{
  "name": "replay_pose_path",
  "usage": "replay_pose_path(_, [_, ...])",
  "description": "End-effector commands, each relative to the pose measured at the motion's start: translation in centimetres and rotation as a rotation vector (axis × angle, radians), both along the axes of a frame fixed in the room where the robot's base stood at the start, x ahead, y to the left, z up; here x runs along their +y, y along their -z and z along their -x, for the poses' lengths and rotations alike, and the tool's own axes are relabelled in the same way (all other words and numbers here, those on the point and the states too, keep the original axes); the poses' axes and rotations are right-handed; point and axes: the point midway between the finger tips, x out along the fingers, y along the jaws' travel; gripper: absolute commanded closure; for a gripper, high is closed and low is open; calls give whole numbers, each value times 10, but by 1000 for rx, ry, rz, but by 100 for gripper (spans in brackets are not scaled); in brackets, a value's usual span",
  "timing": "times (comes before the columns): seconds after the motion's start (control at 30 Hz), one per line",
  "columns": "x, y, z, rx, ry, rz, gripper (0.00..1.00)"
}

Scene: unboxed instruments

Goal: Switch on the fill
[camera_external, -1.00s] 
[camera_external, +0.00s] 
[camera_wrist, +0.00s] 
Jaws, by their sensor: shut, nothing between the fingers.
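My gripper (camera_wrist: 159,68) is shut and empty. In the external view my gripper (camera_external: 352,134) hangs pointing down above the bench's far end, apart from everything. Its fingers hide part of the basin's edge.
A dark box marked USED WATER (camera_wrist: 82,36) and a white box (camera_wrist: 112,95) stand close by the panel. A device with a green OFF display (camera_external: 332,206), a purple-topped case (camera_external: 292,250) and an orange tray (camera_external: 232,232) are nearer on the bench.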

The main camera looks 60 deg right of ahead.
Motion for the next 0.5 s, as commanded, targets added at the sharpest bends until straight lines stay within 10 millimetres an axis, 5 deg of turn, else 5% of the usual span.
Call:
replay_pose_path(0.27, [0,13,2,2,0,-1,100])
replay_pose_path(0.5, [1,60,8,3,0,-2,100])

**PROBLEM REQUIREMENTS:**
Provide the number of lines in the data above that contain the string "columns", and nothing else.

**RESPONSE TO THIS TASK:**
2